FATF Sounds Alarm on Virtual Assets as ISKP Solicits Crypto Donations for Terrorism

The Financial Action Task Force (FATF) has issued a global alert over the increasing misuse of virtual assets, warning that cryptocurrencies are being exploited to fund terrorism, launder money, and facilitate weapons proliferation posing an imminent threat to the international financial system. The warning comes amid disturbing revelations that the Islamic State Khorasan Province (ISKP) has begun openly soliciting donations in cryptocurrency to finance its operations.

In its latest report, the Paris-based FATF emphasized the urgent need for coordinated global action to address the rising financial crime risks posed by virtual assets and their service providers. The watchdog urged all countries to adopt and enforce its standards, particularly those designed to counter money laundering, terrorist financing, and the funding of weapons of mass destruction.

The FATF’s call to action gains heightened significance in light of a recent development: the ISKP, a designated terrorist organization, used its propaganda magazine Voice of Khorasan to publish a cryptocurrency wallet address, soliciting financial support through digital assets. This act underscores the growing appeal of unregulated crypto channels for extremist groups seeking to evade international financial surveillance.

In its detailed findings, the FATF warned that the global financial system is exposed to a surge in virtual asset-linked crimes. It noted that while countries like Pakistan are moving toward regulatory frameworks for digital currencies, most have yet to impose comprehensive restrictions or achieve full compliance with FATF guidelines. Pakistan, for instance, has assessed the risks posed by virtual assets but has not formally banned their use.

The report acknowledged Pakistan’s ongoing legislative efforts to register and license virtual asset service providers (VASPs) under anti-money laundering and counter-terrorism financing (AML/CFT) frameworks. This includes enforcing the FATF’s “Travel Rule,” which ensures transparency in cross-border virtual asset transfers.

FATF warned that the inherently borderless nature of virtual assets allows criminal networks including terrorists, drug cartels, and state-sponsored actors to exploit regulatory loopholes across jurisdictions. Of particular concern is the increasing use of stablecoins by groups like North Korea to bypass sanctions and finance illicit operations.

Citing a record-breaking heist earlier this year, FATF revealed that the Democratic People’s Republic of Korea (DPRK) stole $1.46 billion in digital assets from the crypto platform Bybit. Only 3.8% of the stolen funds have been recovered, exposing major flaws in international cooperation on asset recovery and enforcement.

The report also highlighted a dramatic rise in crypto fraud, with an estimated $51 billion in illicit on-chain activity linked to scams and fraudulent schemes recorded in 2024 alone. FATF warned that widespread adoption of stablecoins and other digital currencies, without consistent regulation, could significantly expand the scope of financial crime worldwide.

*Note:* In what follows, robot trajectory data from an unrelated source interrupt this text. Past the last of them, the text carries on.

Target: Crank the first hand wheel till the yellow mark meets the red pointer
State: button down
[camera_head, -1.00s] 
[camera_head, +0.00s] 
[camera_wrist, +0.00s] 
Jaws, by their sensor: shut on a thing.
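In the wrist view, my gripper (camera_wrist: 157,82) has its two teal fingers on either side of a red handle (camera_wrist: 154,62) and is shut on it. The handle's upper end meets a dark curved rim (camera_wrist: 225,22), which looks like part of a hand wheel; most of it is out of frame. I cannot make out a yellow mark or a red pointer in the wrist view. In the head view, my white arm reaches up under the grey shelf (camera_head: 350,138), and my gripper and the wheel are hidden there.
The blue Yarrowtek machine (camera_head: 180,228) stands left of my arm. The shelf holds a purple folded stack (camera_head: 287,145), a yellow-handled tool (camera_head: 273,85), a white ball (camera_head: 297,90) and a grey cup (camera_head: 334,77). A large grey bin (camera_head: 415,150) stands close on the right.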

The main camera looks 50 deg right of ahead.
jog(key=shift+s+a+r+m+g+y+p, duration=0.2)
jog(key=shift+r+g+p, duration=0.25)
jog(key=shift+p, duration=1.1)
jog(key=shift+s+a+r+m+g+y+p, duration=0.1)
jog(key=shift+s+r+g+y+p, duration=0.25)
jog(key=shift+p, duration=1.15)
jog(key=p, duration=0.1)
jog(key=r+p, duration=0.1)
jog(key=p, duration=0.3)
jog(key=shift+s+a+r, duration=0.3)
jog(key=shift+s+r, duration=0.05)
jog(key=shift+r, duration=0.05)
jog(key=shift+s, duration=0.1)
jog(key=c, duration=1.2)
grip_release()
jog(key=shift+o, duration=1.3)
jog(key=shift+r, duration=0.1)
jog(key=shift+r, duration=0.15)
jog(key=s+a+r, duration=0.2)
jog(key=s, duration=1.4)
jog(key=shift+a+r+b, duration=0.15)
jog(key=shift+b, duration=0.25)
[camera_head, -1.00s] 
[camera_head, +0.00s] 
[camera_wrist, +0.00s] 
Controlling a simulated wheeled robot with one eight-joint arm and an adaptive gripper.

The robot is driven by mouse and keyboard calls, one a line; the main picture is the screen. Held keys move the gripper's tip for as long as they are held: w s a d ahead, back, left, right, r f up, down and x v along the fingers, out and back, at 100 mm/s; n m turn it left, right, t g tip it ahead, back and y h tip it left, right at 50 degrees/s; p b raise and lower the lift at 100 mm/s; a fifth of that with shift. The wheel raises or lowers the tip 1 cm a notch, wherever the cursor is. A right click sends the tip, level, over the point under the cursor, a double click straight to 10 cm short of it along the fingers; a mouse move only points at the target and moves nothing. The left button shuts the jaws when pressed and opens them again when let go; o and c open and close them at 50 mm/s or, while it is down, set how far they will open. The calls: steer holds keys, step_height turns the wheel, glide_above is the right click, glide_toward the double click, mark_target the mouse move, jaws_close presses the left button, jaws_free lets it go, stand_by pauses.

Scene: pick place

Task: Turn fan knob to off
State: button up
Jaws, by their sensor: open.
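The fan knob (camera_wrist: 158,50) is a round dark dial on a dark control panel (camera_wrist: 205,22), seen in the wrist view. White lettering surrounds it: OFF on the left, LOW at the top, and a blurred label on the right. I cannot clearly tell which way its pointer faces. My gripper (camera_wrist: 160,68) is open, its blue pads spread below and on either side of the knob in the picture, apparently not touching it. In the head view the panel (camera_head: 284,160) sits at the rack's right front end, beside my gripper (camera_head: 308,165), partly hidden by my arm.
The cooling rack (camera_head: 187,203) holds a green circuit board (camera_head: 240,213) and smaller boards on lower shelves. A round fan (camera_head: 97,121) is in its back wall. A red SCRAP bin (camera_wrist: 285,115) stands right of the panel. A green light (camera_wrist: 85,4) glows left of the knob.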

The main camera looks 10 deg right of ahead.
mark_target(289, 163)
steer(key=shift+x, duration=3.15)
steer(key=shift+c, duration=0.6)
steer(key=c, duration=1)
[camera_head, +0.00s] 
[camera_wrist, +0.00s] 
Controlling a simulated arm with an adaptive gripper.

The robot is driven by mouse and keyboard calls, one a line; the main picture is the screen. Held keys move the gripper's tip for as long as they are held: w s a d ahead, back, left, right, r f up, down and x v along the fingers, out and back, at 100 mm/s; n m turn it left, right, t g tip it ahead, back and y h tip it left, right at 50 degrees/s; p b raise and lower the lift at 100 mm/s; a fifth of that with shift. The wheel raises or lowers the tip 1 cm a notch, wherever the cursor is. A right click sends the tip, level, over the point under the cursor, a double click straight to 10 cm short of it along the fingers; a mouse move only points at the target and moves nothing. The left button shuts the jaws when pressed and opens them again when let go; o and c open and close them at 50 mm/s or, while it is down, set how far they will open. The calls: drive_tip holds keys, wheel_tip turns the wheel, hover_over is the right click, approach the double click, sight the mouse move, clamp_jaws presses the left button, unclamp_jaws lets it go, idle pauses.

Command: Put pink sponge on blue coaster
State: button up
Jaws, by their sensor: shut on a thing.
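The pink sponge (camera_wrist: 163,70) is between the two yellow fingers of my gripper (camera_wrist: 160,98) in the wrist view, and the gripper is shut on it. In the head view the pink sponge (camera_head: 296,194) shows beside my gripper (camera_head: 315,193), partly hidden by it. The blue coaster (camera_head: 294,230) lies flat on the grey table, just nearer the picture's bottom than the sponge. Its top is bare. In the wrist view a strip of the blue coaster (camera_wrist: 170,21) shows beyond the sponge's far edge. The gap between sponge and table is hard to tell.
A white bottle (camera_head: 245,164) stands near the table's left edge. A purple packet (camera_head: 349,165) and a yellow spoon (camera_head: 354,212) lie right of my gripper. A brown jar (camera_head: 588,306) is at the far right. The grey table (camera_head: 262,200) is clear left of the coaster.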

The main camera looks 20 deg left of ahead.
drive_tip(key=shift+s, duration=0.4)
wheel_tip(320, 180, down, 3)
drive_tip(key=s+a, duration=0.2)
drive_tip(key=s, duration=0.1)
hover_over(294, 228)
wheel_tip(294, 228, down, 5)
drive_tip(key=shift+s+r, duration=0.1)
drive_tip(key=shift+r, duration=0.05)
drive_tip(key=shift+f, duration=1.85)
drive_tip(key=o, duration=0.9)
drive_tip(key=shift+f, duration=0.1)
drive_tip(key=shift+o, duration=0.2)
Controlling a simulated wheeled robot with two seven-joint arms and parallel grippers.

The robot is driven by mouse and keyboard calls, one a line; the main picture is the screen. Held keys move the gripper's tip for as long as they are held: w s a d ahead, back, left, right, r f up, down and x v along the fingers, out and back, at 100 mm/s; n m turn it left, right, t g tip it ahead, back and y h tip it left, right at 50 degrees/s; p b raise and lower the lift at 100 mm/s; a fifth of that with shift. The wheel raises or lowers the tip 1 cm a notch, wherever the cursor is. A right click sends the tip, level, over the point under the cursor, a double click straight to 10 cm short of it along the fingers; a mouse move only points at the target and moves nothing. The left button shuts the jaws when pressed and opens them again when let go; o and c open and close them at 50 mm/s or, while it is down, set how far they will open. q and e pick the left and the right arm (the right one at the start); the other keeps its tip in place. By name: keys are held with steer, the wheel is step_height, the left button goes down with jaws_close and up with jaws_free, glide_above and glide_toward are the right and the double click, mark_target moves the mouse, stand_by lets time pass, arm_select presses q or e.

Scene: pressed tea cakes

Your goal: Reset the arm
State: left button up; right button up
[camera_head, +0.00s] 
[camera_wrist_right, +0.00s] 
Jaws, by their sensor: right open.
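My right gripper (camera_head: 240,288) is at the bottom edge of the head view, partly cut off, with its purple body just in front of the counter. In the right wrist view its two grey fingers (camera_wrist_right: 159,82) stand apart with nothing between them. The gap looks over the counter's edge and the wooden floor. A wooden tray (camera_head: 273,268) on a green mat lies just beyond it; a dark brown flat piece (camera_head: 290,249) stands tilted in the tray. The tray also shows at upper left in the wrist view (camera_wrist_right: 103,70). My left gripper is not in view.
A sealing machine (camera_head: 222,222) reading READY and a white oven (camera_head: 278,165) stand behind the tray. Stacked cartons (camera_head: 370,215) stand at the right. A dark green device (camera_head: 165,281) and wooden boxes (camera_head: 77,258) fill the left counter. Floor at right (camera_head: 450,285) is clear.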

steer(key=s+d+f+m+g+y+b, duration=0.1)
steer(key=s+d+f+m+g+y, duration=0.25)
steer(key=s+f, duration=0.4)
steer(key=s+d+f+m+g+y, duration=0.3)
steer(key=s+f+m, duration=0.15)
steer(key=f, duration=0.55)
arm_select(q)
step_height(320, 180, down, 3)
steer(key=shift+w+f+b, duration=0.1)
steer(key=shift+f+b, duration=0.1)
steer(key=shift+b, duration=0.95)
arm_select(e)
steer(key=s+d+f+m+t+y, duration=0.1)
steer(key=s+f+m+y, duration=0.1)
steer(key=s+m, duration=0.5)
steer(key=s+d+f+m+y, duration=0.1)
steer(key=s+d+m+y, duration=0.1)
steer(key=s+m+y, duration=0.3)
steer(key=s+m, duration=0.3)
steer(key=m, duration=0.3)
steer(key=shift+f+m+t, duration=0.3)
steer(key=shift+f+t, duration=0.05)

Countries that have banned virtual assets outright are also not immune. The FATF cautioned that enforcement of such bans is often costly and complex, and it emphasized that monitoring and oversight mechanisms must remain active regardless of formal prohibitions.

The report called on countries to fully implement Recommendation 15, which requires licensing or registering VASPs, identifying all individuals and entities involved in these services, and applying risk-based supervision. It also urged states to assess the risks posed by offshore service providers and develop comprehensive legal frameworks to address their activities.

To date, 99 countries have either enacted or are in the process of legislating the Travel Rule. To support consistent global implementation, the FATF on Thursday released new guidelines titled “Best Practices on Implementation of the Travel Rule.”

While FATF recognized progress in jurisdictions with high levels of virtual asset activity, it warned that many countries still struggle to identify, register, and regulate VASPs, particularly those operating from offshore locations.

The report concludes with a stark warning: without urgent, coordinated global action, virtual assets will continue to serve as a financial lifeline for terrorist groups, proliferators, and organized criminal networks undermining both national and international security.